Page MenuHomePhabricator

Phacility cluster mail deliverability issue
Closed, ResolvedPublic

Description

Earlier today, our current upstream mail provider suddenly disabled our account without notice or explanation. As a result, outbound mail is no longer being delivered. We've followed up with them (at 11:06 AM PST) but haven't received a reply yet.

In the meantime, I'm looking at transitioning outbound mail to a different provider (say, one that doesn't terminate service for long-term paying customers without contacting them). We didn't anticipate our provider just turning us off without warning, so we didn't have a redundant provider ready. Amazon SES is the most promising alternative provider, but has default service limits which are too low to accommodate our current outbound volume. I submitted a support request to raise these limits (at 11:49 AM PST) but haven't received a reply yet.

So we're waiting for either provider to get back to us and give us an outbound pathway. Outbound mail is currently queued in Phabricator, and will all be delivered once an outbound pathway is available.

There are minor technical barriers to delivering via SES in the cluster. I'm working to remove these while we wait for a reply so we can transition to SES immediately if that pathway unblocks first.

Event Timeline

Our original upstream provider enabled the account again, also without explanation. Outbound queues are flushing now, but will take some time to completely de-queue because of backoff behavior in the queue.

I'm pursuing an explanation with our provider about the root cause of this issue.

I've issued all instances a 24-hour credit for the service disruption. This will be reflected on the next invoice you receive.

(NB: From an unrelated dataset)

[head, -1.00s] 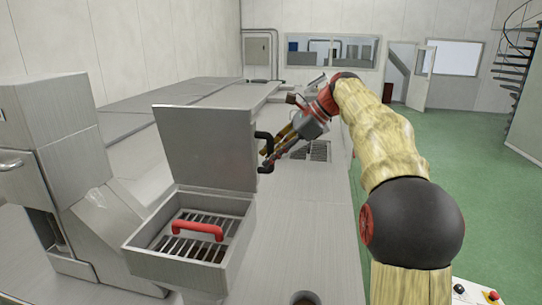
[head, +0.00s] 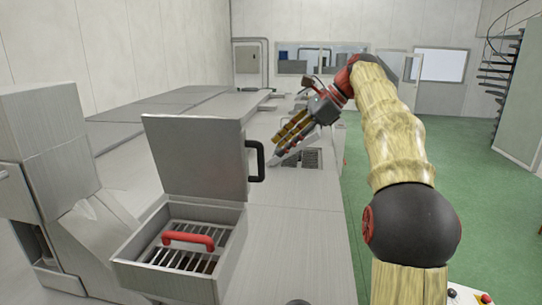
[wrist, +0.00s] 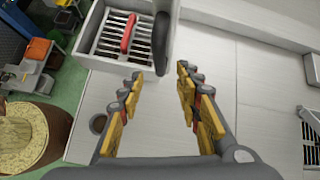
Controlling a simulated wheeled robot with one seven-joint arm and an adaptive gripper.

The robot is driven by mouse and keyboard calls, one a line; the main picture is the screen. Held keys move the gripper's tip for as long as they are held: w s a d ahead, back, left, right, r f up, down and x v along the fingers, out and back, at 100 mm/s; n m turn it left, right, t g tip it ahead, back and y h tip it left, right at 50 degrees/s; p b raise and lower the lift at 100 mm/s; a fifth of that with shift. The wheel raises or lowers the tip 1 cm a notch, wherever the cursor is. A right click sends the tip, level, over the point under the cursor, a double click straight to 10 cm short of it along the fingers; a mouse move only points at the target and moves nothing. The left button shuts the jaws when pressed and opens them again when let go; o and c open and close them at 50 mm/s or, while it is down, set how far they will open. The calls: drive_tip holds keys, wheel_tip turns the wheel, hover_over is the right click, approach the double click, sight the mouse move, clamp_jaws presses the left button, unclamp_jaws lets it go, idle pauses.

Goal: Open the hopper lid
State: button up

epriestley lowered the priority of this task from Unbreak Now! to Normal.Mar 23 2016, 10:20 PM

The upstream provider gave me a not-quite-English canned response:

The reason for the disablement was due to our automated system seeing emails with spam fingerprints on them for your sending and receiving. We had whitelisted the domain fingerprint to prevent this exact issue moving forward.

As for not being notified that our account was disabled:

Our Notifications are currently stuck in a bug of not getting sent out, we are working on this at this time.

I'm not particularly thrilled with this response and plan to move us to SES.

I requested SES limits of about 2X what we currently need and AWS gave us about 10X, so things look good so far on that front.

I'm going to roll this forward into T12677 since SES managed to one-up this by a healthy margin in T12237.